Пригласивший, как правило, был местным журналистом и поэтом. Начинался неформальный поэтический вечер и разговор о ней. Все, что к тому времени было опубликовано: стихи, биография, проза – было прочитано и отпечатано в душе. Страшно было прикоснуться только к тайне ее смерти. А Елабуга к ней приближала.

Так что всю неделю нашего пребывания я, как непуганый по своей абсолютной молодости заяц, храбро наскакивала на сопровождавших нас партийных (а как же иначе? поэзия – идеологический фронт!) работников: “А когда нас поведут на могилу Цветаевой? Я хотела бы возложить цветы!” “Да никакой могилы-то, собственно, нет. Так себе – условное место...” – говорил, краснея, юный инструктор райкома, может быть, даже недавний выпускник университета, в коем тогда же училась и я. “Да и о каких цветах вы говорите – мороз пятнадцать градусов! У нас цветы растут только летом...” – добавлял он задумчиво.
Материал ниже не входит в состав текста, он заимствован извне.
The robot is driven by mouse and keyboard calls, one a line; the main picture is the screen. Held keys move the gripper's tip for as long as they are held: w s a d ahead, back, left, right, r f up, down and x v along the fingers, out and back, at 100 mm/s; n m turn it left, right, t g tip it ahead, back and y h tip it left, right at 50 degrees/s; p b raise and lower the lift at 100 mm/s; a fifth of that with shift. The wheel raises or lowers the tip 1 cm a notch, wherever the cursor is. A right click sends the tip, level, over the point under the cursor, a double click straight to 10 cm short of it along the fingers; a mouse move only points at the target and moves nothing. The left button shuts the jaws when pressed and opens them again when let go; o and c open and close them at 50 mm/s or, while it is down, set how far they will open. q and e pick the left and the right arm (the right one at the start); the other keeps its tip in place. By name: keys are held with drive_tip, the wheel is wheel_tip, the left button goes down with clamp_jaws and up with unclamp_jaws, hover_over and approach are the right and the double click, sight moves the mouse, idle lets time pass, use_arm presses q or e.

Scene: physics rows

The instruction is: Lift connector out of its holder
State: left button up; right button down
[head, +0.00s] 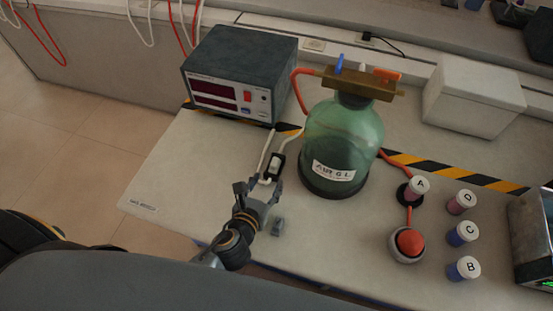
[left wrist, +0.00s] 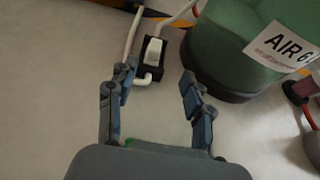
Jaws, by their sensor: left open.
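The white connector (head: 274,162) sits in a small black holder (head: 281,172) on the bench, left of the green bottle. In the left wrist view the white connector (left wrist: 153,51) stands in its black holder (left wrist: 156,71), just beyond the fingertips. White cable runs beside it and curls round the near side of the holder. My left gripper (head: 258,188) is open and empty, on the near side of the holder. In the left wrist view its fingers (left wrist: 157,82) are spread, with bare bench between them. My right gripper is not in view.
The green bottle (head: 342,143) stands close on the right. A grey instrument box (head: 240,72) is behind. Farther right are a red-topped round item (head: 409,243), lidded containers (head: 463,233) and a white box (head: 477,97). The bench (head: 180,175) is clear at left.

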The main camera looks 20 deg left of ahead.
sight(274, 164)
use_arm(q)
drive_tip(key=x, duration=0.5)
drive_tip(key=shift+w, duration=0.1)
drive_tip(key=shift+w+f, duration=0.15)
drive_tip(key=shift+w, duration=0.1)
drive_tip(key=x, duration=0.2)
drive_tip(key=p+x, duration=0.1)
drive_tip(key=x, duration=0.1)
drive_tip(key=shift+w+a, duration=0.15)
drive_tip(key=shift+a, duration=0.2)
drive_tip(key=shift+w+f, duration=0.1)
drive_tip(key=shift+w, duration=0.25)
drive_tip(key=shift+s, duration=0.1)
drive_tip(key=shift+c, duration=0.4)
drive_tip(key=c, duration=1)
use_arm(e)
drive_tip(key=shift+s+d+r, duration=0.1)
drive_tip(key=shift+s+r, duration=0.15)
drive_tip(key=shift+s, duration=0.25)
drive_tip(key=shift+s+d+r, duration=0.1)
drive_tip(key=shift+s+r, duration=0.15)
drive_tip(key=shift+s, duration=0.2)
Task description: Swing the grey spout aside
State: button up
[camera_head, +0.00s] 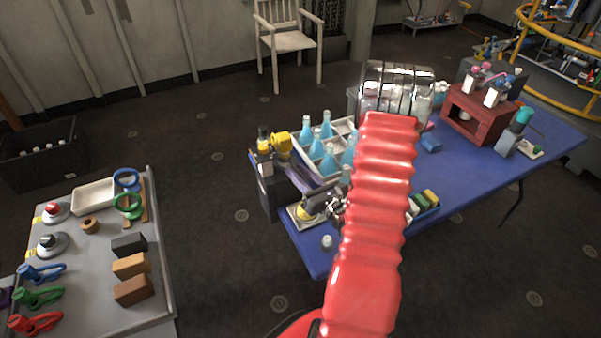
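A long grey spout (309,181) seems to run from a dark stand at the left end of the blue table toward the table's front. A yellow fitting (281,145) sits at the stand's top. My gripper (336,205) shows only in part, as small metallic pieces just left of my red arm. It is close to the spout's front end. I cannot tell whether it touches the spout, and its fingers are too small and hidden to read. A yellow and dark round piece (308,211) lies on a pale plate below the spout.
A white crate (343,126) of blue bottles stands behind the spout. A small white cup (327,241) stands at the table's front edge. A tray of blocks (426,203) is right of my arm. A grey bench (85,290) with tools is at left; open floor lies between.

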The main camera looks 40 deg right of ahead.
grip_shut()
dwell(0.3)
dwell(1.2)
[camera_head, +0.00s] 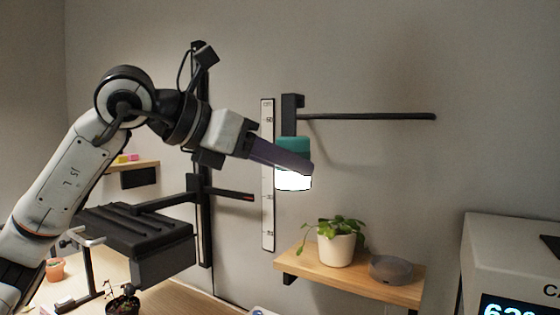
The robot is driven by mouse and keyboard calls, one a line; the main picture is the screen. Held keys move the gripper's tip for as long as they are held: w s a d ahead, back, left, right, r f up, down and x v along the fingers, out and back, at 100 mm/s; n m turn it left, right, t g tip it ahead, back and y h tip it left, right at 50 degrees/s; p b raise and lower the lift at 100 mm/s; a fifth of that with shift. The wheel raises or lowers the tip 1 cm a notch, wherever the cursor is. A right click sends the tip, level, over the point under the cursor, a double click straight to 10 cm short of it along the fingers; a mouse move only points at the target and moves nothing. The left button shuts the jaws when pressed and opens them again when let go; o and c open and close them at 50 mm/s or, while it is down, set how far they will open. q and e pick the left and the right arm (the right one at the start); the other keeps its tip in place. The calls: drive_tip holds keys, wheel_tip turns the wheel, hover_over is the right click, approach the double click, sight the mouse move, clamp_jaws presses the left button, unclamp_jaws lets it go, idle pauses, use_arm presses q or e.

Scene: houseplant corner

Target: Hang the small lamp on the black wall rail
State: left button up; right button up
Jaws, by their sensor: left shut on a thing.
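The small lamp (293,181) has a teal upper body and a bright white glowing lower part, and looks upright. My left gripper (298,160) comes in from the left and is shut on the lamp, its dark finger across the lamp's middle and hiding part of it. A black hook-shaped piece (291,104) rises straight above the teal part, at the rail's left end. The black wall rail (370,116) runs level to the right from there. I cannot tell whether the hook piece touches or sits over the rail. My right gripper is not in view.
Below the lamp is a wooden wall shelf (353,277) with a potted plant (336,247) and a round grey device (391,269). A white marked strip (267,225) stands left of the lamp. A white box with display (514,262) is at right. Wall around the rail is clear.

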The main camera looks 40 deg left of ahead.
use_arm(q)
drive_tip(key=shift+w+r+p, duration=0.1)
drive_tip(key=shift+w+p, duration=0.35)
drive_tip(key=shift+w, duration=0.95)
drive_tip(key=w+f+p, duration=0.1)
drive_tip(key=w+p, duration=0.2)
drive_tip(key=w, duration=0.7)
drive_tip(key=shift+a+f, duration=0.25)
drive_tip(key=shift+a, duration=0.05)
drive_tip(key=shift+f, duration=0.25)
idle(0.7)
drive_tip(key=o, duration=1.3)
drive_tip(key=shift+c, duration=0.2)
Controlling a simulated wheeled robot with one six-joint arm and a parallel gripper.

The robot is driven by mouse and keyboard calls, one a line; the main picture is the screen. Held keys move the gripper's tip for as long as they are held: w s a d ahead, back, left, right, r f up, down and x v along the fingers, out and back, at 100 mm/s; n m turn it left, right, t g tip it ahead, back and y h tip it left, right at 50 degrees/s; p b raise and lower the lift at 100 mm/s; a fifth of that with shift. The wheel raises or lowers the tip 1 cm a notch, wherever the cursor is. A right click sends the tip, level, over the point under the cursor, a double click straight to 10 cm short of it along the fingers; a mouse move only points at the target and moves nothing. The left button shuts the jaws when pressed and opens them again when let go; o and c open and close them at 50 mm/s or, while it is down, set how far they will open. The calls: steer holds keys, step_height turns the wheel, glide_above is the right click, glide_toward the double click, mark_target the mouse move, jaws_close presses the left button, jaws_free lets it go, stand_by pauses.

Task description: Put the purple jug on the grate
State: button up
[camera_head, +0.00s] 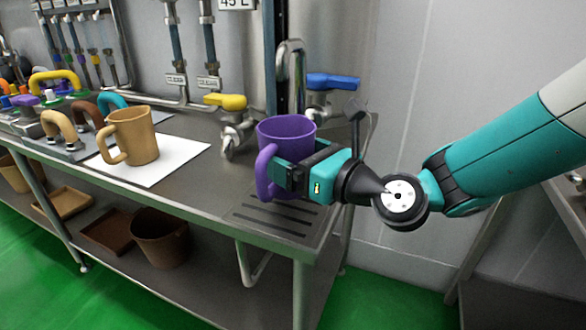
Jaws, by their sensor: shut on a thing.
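The purple jug (286,130) is upright at the right end of the steel counter, with its handle (264,174) toward the left front. My gripper (290,176) comes from the right and is shut on the purple jug. The fingers hide part of its lower body. The grate (275,217), a set of dark slots in the counter's right end, lies just below and in front of the jug. I cannot tell whether the jug's base touches the grate or is above it.
A tan jug (140,135) stands on a white sheet (186,150) to the left. A tap with a yellow handle (226,101) and one with a blue handle (333,81) stand behind the purple jug. Brown containers (160,238) sit on the lower shelf.

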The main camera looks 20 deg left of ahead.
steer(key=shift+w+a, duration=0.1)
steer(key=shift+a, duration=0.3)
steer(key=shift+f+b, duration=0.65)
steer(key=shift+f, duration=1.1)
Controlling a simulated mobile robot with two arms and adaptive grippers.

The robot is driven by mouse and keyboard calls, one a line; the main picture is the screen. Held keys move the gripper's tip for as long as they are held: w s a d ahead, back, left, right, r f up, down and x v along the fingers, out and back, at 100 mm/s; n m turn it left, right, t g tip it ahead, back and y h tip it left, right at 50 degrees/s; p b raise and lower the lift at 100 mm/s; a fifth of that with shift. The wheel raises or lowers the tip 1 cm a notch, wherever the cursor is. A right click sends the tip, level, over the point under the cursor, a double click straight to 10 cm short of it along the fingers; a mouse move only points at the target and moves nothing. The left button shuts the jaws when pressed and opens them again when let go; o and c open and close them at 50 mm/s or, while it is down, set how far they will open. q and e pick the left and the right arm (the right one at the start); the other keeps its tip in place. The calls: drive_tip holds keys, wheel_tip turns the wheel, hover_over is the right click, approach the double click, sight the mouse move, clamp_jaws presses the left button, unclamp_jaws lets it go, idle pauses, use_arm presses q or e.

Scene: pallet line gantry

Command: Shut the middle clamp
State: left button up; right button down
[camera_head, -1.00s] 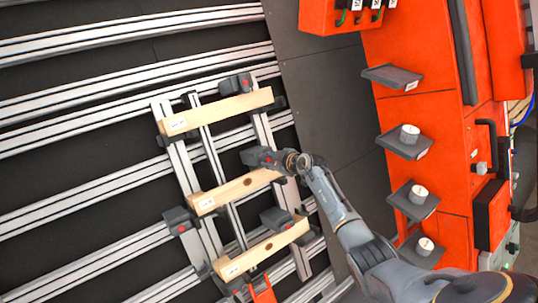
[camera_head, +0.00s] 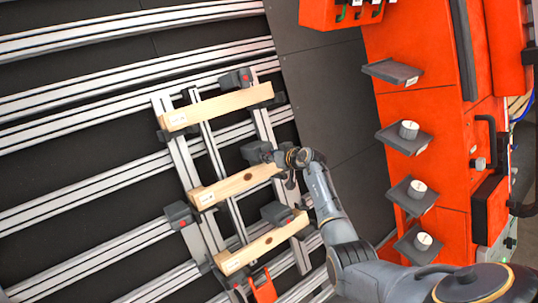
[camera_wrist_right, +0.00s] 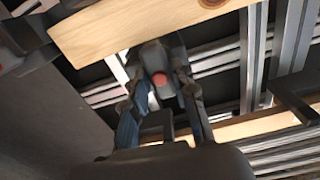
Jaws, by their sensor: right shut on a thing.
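The middle clamp (camera_head: 255,152) is a dark grey block at the right end of the middle wooden board (camera_head: 236,184). My right gripper (camera_head: 283,159) is at this clamp. In the right wrist view, the fingers of my right gripper (camera_wrist_right: 163,98) are closed around a grey clamp part with a red spot (camera_wrist_right: 160,79), just beside a wooden board (camera_wrist_right: 140,30). I cannot tell whether the clamp's head presses on the board. My left gripper is not in view.
An upper board (camera_head: 216,108) and a lower board (camera_head: 262,247) lie on the same rail frame. An upper clamp (camera_head: 235,79) and a lower clamp (camera_head: 277,213) are near them. Orange cabinets with small grey shelves (camera_head: 413,194) stand at the right.

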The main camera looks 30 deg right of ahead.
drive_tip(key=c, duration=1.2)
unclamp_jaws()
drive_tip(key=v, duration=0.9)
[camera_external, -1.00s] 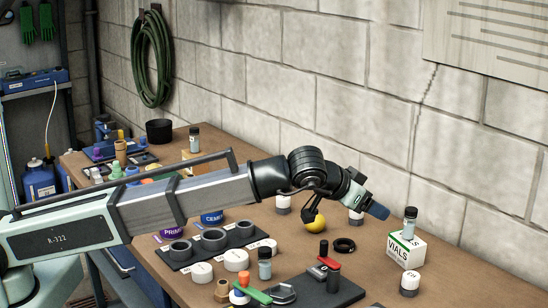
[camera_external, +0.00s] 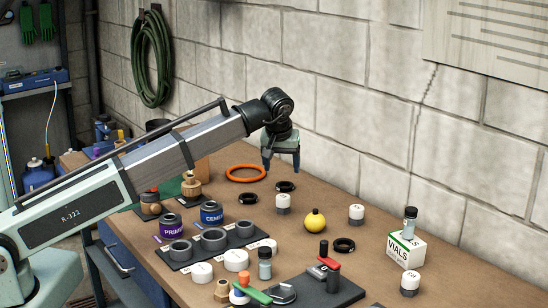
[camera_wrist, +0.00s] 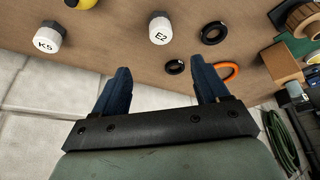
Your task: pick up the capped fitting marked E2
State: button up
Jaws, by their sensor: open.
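The fitting marked E2 (camera_wrist: 160,30) has a white cap on a dark grey base and stands upright on the brown bench, near the top middle of the wrist view. In the external view I take it to be the white-capped fitting (camera_external: 283,203) below my gripper; its marking is too small to read there. My gripper (camera_external: 281,170) is open and empty, pointing down above the bench. In the wrist view its two blue fingers (camera_wrist: 165,80) are spread, apart from the fitting.
A similar fitting marked K5 (camera_wrist: 48,37) stands to the left, and a yellow ball-like object (camera_external: 315,221) lies between. Black rings (camera_external: 285,186) and an orange ring (camera_external: 246,173) lie nearby. The block wall (camera_external: 350,100) is close behind. A vials box (camera_external: 406,248) stands at right.

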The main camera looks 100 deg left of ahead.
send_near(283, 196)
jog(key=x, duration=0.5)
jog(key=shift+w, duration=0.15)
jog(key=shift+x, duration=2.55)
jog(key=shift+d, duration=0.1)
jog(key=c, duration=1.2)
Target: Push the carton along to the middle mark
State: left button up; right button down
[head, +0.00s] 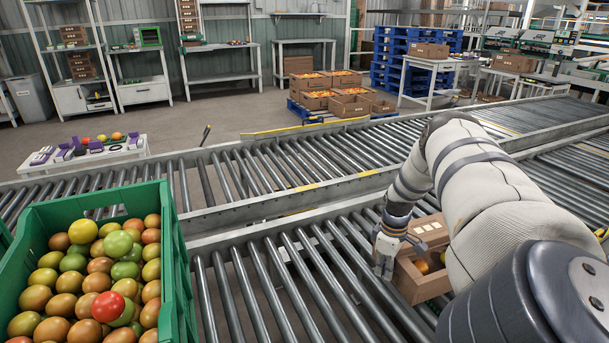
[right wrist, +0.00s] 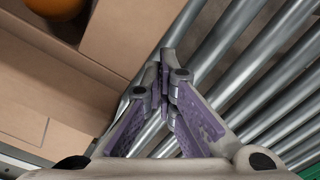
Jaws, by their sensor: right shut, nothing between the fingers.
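The brown carton (head: 424,287) stands on the near roller conveyor at the right, partly hidden behind my right arm. Its flap is up and a few red and orange tomatoes show inside. My right gripper (head: 384,268) is shut and empty, pointing down at the carton's left side. In the right wrist view the closed fingertips (right wrist: 163,77) are beside the carton wall (right wrist: 70,85); I cannot tell whether they touch it. Yellow marks (head: 368,173) show on the rail between the conveyors, but I cannot tell which is the middle mark. My left gripper is not in view.
A green crate (head: 172,250) full of tomatoes stands at the left. The near rollers (head: 285,285) between crate and carton are clear. A second conveyor (head: 300,165) runs behind, also empty. Cartons of tomatoes (head: 318,102) stand on a pallet farther back.

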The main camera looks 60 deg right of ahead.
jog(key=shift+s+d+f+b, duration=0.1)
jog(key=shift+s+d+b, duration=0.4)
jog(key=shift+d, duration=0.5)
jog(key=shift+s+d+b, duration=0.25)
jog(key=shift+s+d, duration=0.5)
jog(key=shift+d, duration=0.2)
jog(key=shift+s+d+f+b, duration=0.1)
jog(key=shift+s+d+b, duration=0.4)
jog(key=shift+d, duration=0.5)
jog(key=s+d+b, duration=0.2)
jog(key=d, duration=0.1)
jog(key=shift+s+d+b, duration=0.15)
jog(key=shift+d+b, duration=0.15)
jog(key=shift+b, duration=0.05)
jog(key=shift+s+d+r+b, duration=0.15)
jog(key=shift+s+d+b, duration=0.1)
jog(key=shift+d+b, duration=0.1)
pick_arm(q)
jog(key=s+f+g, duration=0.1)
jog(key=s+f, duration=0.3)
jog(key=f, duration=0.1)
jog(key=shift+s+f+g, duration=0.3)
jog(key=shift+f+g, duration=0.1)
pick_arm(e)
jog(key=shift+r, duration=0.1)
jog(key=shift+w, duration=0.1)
Блаженные, доиндустриальные, дорыночные морозные елабужские дали...

Руководитель делегации, осторожный, но вполне авторитетный казанский писатель Геннадий Александрович Паушкин, шепнул мне однажды: “Нас обещают повести в тот дом. Только не торопите события!”

Ослепительный, солнечный, морозный, яростно-белый день тот настал. По стеклянной стиральной доске широких елабужских улиц, по протоптанной меж глубоких сугробов оледенелой мартовской тропе мы вышли к низкорослому, вросшему в сугроб деревянному дому. Вся недлинная улица, застроенная подобными же домами, примостилась на краю заснеженного по той поре оврага. В том августе он, верно, зеленел...

Только через десять лет, уже в Москве, я вдруг испугалась, что забуду то, что сказала нам тогда хозяйка домика в Елабуге, вынимавшая “жиличку” из петли. Так невероятен мне показался рассказ очевидицы, так потряс мою неопытную душу, что я предпочла это хранить в себе. На долгую, видно, жизнь рассчитывала, не торопилась просветить мир откровением на “цветаевскую тему”. К тому же в конце семидесятых к этой теме “не прислонился” только ленивый. Стало модным называть великого поэта по имени, похлопывать по плечу, признаваться в любви, брать трагическую потустороннюю тень в литературные подружки. Тема стала “проходимой”. А я никогда не хотела петь в хоре. К тому же у повествования, хранимого на дне моей души, были совладельцы, старшие собратья по литературе – казанский поэт Николай Беляев, к примеру. Как разделить печальное наследство?

Но годы шли – настали времена... ан, глядь, никто об этом не поведал. И наступила очередь моя...

Тут, в Лондоне, где я сейчас живу, кто только не бывает. Я, к примеру, читала этот текст цветаеведу – талантливому. Даме. Она и то была поражена прямой речью тамошней хозяйки –Бродельщиковой (я узнала позже значительно фамилию ее). И вот какой я записала странный текст, невыдуманный, впрочем, ни на йоту... Позвольте процитировать: ведь здесь ни слова отсебятины и пусть раскроет смыслы поздний комментарий.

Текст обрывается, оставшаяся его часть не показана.